» **Task description**
The data below is to be returned in full and exactly.

» **Source data**
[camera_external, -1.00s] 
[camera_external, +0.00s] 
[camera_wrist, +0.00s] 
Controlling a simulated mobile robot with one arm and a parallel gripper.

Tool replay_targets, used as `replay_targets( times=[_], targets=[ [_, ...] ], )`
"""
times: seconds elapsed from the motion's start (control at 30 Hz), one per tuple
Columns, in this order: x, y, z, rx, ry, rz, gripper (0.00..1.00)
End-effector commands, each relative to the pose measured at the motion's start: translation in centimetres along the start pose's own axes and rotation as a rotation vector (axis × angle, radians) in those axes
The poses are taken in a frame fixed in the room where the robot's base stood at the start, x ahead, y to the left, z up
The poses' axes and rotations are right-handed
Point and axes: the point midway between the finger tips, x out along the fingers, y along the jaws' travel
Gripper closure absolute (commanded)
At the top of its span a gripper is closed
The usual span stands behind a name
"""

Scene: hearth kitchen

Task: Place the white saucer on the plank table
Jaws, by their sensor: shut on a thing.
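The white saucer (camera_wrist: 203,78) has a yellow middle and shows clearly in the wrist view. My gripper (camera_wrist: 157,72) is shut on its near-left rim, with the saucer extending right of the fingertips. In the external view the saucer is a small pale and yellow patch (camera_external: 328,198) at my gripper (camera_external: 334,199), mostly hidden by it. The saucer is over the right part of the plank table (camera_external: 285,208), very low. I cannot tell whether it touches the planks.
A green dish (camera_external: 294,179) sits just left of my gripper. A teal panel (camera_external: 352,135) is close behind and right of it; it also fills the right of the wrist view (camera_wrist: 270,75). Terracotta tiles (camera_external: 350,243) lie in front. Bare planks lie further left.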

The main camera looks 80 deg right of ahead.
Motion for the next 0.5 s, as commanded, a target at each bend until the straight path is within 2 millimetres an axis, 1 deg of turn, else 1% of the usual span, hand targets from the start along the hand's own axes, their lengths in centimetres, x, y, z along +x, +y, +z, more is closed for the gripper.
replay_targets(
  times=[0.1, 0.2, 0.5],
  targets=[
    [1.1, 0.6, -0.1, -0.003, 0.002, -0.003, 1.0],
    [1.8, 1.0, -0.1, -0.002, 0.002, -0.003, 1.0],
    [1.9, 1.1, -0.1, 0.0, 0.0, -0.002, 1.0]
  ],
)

» **Full response**
[camera_external, -1.00s] 
[camera_external, +0.00s] 
[camera_wrist, +0.00s] 
Controlling a simulated mobile robot with one arm and a parallel gripper.

Tool replay_targets, used as `replay_targets( times=[_], targets=[ [_, ...] ], )`
"""
times: seconds elapsed from the motion's start (control at 30 Hz), one per tuple
Columns, in this order: x, y, z, rx, ry, rz, gripper (0.00..1.00)
End-effector commands, each relative to the pose measured at the motion's start: translation in centimetres along the start pose's own axes and rotation as a rotation vector (axis × angle, radians) in those axes
The poses are taken in a frame fixed in the room where the robot's base stood at the start, x ahead, y to the left, z up
The poses' axes and rotations are right-handed
Point and axes: the point midway between the finger tips, x out along the fingers, y along the jaws' travel
Gripper closure absolute (commanded)
At the top of its span a gripper is closed
The usual span stands behind a name
"""

Scene: hearth kitchen

Task: Place the white saucer on the plank table
Jaws, by their sensor: shut on a thing.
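The white saucer (camera_wrist: 203,78) has a yellow middle and shows clearly in the wrist view. My gripper (camera_wrist: 157,72) is shut on its near-left rim, with the saucer extending right of the fingertips. In the external view the saucer is a small pale and yellow patch (camera_external: 328,198) at my gripper (camera_external: 334,199), mostly hidden by it. The saucer is over the right part of the plank table (camera_external: 285,208), very low. I cannot tell whether it touches the planks.
A green dish (camera_external: 294,179) sits just left of my gripper. A teal panel (camera_external: 352,135) is close behind and right of it; it also fills the right of the wrist view (camera_wrist: 270,75). Terracotta tiles (camera_external: 350,243) lie in front. Bare planks lie further left.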

The main camera looks 80 deg right of ahead.
Motion for the next 0.5 s, as commanded, a target at each bend until the straight path is within 2 millimetres an axis, 1 deg of turn, else 1% of the usual span, hand targets from the start along the hand's own axes, their lengths in centimetres, x, y, z along +x, +y, +z, more is closed for the gripper.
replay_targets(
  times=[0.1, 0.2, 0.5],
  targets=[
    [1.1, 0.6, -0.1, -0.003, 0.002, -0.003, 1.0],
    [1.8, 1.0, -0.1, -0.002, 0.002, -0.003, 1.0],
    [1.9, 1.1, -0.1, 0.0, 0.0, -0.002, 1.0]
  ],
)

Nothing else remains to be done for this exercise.